Introducing native histogram support in Amazon Managed Service for Prometheus

If you run Kubernetes or microservices workloads on AWS, you probably track latency, request durations, and other value distributions with Prometheus histograms. To do that with classic histograms, you predefine a set of bucket boundaries, and Prometheus emits one time series per boundary plus a sum and a count. A single latency histogram with 20 buckets becomes 22 active time series. Multiplying that across services, pods, and labels causes histograms to quickly dominate your active series count and inflate cardinality. Worse, you’re still left guessing because your fixed buckets rarely line up with the percentiles you actually care about.

Amazon Managed Service for Prometheus now supports ingestion, storage, and querying of Prometheus native histograms. Native histograms capture an entire distribution in a single time series using exponential bucketing that adapts resolution to your data automatically. DevOps engineers, site reliability engineers, and platform teams get more accurate percentile calculations, far lower cardinality, up to 75% lower metering costs for histogram workloads, and no need to predefine bucket boundaries, all while staying fully compatible with the Prometheus query language you already use.

In this post, you will learn how to:

Understand how native histograms differ from classic histograms and when to use them
Send native histograms to your Amazon Managed Service for Prometheus workspace
Query distributions and tail latency with PromQL using histogram_quantile()
Confirm the cardinality and cost benefit using Amazon Managed Service for Prometheus vended metrics

Prerequisites

To follow along with this post, you need:

An active Amazon Managed Service for Prometheus workspace with a remote-write endpoint configured
A Prometheus client library that supports native histograms (for example, prometheus/client_golang v1.19.0 or later)
Prometheus server or compatible agent with native histogram support (Prometheus 2.40.0 or later)
Amazon Managed Grafana workspace (version 10.4 or later) or a Prometheus-compatible query interface for visualization
AWS Identity and Access Management (IAM) permissions to write metrics to the workspace (AmazonPrometheusRemoteWriteAccess) and read Amazon CloudWatch vended metrics (CloudWatchReadOnlyAccess)

What does this mean for your workspace?

A classic Prometheus histogram divides a value range into a fixed set of buckets that you define ahead of time.
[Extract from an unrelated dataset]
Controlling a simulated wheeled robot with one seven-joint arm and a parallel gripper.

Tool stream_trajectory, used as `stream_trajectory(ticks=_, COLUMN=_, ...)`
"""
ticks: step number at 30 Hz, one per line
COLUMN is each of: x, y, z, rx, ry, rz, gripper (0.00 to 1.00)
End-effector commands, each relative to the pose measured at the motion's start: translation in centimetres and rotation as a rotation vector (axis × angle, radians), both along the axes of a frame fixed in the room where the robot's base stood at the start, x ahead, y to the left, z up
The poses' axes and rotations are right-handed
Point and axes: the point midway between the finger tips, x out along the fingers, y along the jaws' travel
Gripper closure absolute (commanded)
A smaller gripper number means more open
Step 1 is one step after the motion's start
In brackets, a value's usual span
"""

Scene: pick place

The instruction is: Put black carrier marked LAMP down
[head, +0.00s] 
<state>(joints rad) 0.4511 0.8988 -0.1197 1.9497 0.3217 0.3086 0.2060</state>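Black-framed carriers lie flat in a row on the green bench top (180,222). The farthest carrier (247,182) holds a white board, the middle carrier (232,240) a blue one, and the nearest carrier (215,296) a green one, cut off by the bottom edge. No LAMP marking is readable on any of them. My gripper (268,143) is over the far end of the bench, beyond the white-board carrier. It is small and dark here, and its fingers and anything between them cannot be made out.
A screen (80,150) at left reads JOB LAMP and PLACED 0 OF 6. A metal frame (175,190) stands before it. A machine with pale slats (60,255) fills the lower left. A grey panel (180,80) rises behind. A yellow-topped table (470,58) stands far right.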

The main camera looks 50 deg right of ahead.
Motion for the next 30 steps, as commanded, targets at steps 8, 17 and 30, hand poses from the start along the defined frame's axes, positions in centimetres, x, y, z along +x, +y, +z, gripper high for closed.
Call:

Each bucket boundary becomes its own cumulative time series (_bucket), and the histogram also emits _sum and _count series. This design has two costs.

First, every bucket boundary is an active time series, so the bucket count drives your cardinality directly (the 20-bucket, 22-series example from the introduction) before you add a single label.

Second, the accuracy of your percentiles depends entirely on where you placed your buckets. histogram_quantile() cannot see individual observations, only the per-bucket counts, so to estimate a percentile it finds the bucket the value falls into and interpolates linearly, assuming observations are spread evenly across that bucket’s range. When the bucket around your p99 is narrow, that interpolation covers a small range and the estimate stays tight. When the bucket is wide, which is common when your fixed boundaries do not line up with the tail, the interpolation spans a large range of possible values and your tail-latency number can drift away from reality.

Native histograms take a different approach. Instead of fixed boundaries, they use exponential bucketing with a configurable resolution called the schema. The schema is an integer that controls how many buckets cover each factor-of-two range of values (each doubling, also called an octave): a higher schema means more buckets per doubling and finer resolution. Because the layout is defined by a formula rather than by hand-picked boundaries, it adapts to the data automatically. The entire distribution, across all of its populated buckets, is stored as a single time series rather than one series per boundary. The sum and count that classic histograms emit as separate _sum and _count series are embedded within the native histogram sample itself. They are not lost, just no longer separate time series.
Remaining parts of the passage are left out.